December 10, 2018

Lendi hopes AFL deal will help it tackle Aussie Home Loans and Mortgage Choice

Via afr.com

By James Eyers


When the West Coast Eagles hit the field to defend their premiership in the 2019 AFL season, they'll have a new sponsor on their jersey: the fintech mortgage broker, Lendi.

Lendi snared the deal a few days before the Eagles' triumph over the Pies at the MCG in September. During the course of next footy season – after the release of the banking royal commission final report – Lendi's brand profile will lift.

Its message will be one of customer centricity. It will have a crack at the likes of Aussie Home Loans and Mortgage Choice.

Several promising fintechs have emerged in the $1.7 trillion mortgage market.

Like Lendi, Tic:Toc – which has shareholders including Bendigo and Adelaide Bank, Genworth and La Trobe Financial – has digitised the mortgage application process. Uno Home Loans, majority owned by Westpac, is another emerging broker.

Macquarie is invested in the field. Athena, to launch next year, counts the silver donut as a shareholder, along with Hostplus, Square Peg and Airtree Ventures.

Macquarie also owns about 15 per cent of Lendi. It bought in back in 2014, a year after the Sydney-based company was created.

Five years in and its only scratching the surface of the massive market. Just under $400 billion of mortgages are settled in Australia each year; Lendi is doing about $6 billion.

It is powering Domain Loan Finder, a joint venture with Domain, owned by Nine, publisher of The Australian Financial Review. (REA Group turned to a more traditional financing partner: National Australia Bank.)

Compliance-by-design

Lendi co-founder and managing director David Hyman says several investors questioned his big spending on compliance five years ago as he built the company. But he says he's now glad he did it that way.

Whatever mortgage broking reforms Hayne spits out, Hyman is confident Lendi will thrive given it has already moved towards less conflicted structures. Staff are paid by salary. (They can also earn a bonus, limited to about a quarter of the salary and based on customer turnaround time and feedback. The bonus is cancelled entirely if any reviews are negative.)

During the Hayne hearings on consumer lending this year, there was widespread confusion about who mortgage brokers owe duties to: the customer or the bank?
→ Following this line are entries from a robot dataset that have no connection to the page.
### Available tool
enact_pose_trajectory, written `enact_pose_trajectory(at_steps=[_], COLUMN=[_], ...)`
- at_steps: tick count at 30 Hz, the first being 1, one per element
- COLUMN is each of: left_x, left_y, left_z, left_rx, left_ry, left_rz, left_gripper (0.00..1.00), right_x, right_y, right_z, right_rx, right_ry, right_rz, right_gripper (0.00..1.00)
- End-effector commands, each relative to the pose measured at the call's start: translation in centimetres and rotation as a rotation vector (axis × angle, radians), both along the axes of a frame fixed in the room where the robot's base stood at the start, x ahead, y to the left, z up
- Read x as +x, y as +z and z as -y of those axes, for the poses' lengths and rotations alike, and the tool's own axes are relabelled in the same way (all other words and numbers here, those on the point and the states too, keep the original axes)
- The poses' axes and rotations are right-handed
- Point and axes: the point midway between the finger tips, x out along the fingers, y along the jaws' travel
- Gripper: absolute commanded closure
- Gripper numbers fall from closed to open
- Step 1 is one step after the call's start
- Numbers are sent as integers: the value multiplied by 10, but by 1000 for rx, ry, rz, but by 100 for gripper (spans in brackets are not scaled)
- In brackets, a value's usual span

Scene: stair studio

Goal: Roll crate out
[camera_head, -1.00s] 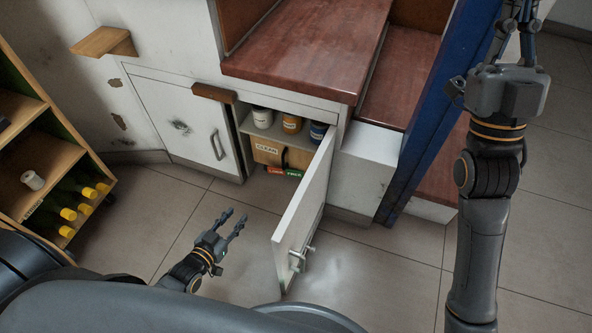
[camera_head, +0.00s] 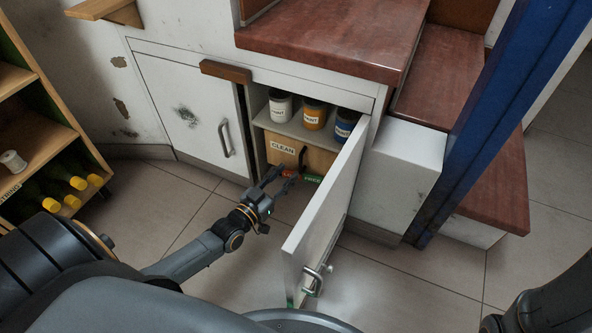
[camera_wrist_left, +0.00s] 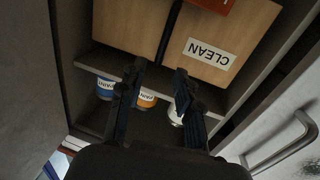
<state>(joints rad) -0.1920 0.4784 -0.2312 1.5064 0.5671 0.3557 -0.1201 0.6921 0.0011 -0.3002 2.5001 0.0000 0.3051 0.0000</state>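The crate (camera_head: 318,160) is a plain wooden box with a "CLEAN" label, low inside the open cabinet under the stairs. A dark upright strip or handle is on its front. In the left wrist view the crate's front (camera_wrist_left: 130,25) is upside down, with its label to the right of the strip. My left gripper (camera_head: 284,178) is in front of the crate. In the left wrist view my left gripper (camera_wrist_left: 156,82) has its fingers apart, with nothing between them. I cannot tell whether it touches the crate. My right gripper is not in view; part of my right arm shows at lower right.
The white cabinet door (camera_head: 328,208) stands open right of my left gripper. Several paint cans (camera_head: 314,114) stand on the shelf above the crate. A red and green item (camera_head: 312,178) lies by the crate. A wooden shelf unit (camera_head: 48,150) is at left. Floor in front is clear.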

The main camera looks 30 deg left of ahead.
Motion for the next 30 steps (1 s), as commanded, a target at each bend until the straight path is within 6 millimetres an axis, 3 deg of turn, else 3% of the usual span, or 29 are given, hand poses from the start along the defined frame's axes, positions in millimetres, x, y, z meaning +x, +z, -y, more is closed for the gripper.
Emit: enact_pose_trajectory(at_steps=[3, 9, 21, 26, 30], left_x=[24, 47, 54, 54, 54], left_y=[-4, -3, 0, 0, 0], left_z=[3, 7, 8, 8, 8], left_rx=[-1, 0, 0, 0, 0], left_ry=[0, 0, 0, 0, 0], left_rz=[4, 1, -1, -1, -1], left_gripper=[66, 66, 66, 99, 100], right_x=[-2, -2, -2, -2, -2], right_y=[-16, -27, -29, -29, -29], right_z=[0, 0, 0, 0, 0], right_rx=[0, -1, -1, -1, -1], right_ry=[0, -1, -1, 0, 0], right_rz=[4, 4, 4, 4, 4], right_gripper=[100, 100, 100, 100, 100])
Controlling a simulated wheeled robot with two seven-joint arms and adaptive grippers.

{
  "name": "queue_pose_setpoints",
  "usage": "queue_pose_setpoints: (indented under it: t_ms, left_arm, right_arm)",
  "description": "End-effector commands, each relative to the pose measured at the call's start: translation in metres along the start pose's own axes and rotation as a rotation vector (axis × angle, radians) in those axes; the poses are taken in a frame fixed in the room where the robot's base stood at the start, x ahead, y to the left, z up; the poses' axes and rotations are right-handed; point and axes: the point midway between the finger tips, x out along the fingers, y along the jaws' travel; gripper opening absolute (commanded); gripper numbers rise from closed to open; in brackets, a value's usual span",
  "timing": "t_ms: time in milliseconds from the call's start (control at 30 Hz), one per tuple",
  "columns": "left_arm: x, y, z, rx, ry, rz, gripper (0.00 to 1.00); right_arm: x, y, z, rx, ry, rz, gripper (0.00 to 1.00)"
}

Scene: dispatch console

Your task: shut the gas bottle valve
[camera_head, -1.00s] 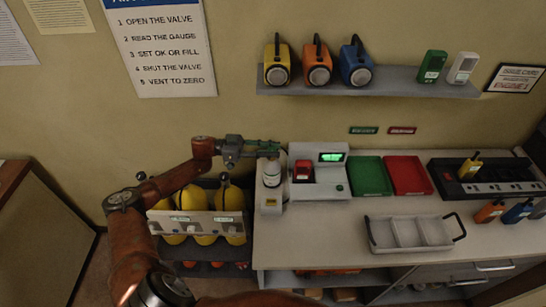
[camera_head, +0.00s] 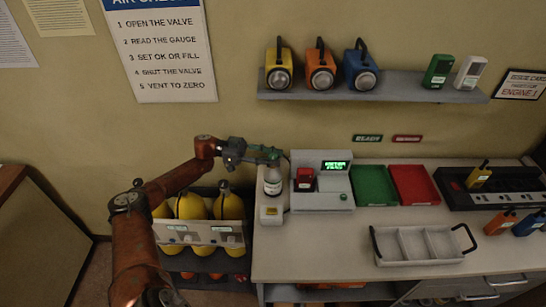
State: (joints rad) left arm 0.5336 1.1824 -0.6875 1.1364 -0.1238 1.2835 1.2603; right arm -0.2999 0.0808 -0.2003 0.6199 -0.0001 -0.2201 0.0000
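The gas bottle (camera_head: 272,183) is a small white and grey bottle standing upright at the left end of the counter, beside the white instrument. My left arm reaches in from the left, and my left gripper (camera_head: 268,156) is at the top of the bottle, over its valve. The fingers and the valve overlap and are too small to tell whether the gripper grips it. The valve itself is mostly hidden. My right gripper is out of view.
A white instrument (camera_head: 325,197) with a lit green display and a red item stands right of the bottle. Green (camera_head: 374,187) and red (camera_head: 414,187) trays lie beyond it. Yellow cylinders (camera_head: 229,206) stand in a rack below my left arm. A grey divided tray (camera_head: 425,258) sits in front.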

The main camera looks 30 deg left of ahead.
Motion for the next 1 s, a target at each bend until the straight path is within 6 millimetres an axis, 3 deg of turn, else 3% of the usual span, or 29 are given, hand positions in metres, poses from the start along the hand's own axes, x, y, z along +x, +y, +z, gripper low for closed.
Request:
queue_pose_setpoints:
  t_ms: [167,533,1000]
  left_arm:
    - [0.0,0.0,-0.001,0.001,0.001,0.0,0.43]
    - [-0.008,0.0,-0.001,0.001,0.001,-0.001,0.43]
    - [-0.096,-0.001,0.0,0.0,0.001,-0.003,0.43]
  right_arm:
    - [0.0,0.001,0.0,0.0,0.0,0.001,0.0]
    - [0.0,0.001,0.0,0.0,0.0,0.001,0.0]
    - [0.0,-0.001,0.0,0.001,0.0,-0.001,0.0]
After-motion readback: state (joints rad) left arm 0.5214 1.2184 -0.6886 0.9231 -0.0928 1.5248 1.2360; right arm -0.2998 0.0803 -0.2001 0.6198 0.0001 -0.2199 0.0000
Hyman says anyone working at Lendi would be in absolutely no doubt they work for the customer.

Customer centricity

Indeed, customer centricity has been codified into the algorithms matching borrowers with bank product offerings. The technology system does not know the level of commissions paid: price forms no part of the decision-making process.

Should Hayne call for a new best interest duty, Hyman says it should be legislated for and sit on top of the current upfront and trialling commission model. He reckons that will serve the customer because it will ensure banks and brokers all act in customers' best interests at all times, while maintaining the economics of the broking industry, ensuring the industry remains competitive.

If an upfront fee model is chosen, the Dutch provide the best model, because it regulates for channel neutrality. This would require a fee to be levied on a customer entering into a mortgage from a bank branch, to ensure a level playing field.

"That is the only fee for service model that could exist without killing competition," Hyman says. "But it is quite regulatory heavy."

A best interest duty wouldn't be any impost on Lendi: it already operates under a policy that subjects itself to one.

There are other things traditional lenders can learn from this new batch of mortgage fintechs.

One is that regulatory compliance is coded into their processes and systems. Two is they're attracting quality customers.

At Lendi, three-quarters of borrowers are owner-occupiers, 70 per cent are looking to refinance; and 90 per cent repay principal and interest. Deposits are also high: the average loan-to-value ratio is 63 per cent.

But banks should be apprehensive, too. The new players want to disintermediate customer relationships. It could act as a conduit of loans to new digital competitors, neobanks such as Volt.

If that materialises, all of a sudden customers are gets a completely different digital banking and home buying experience.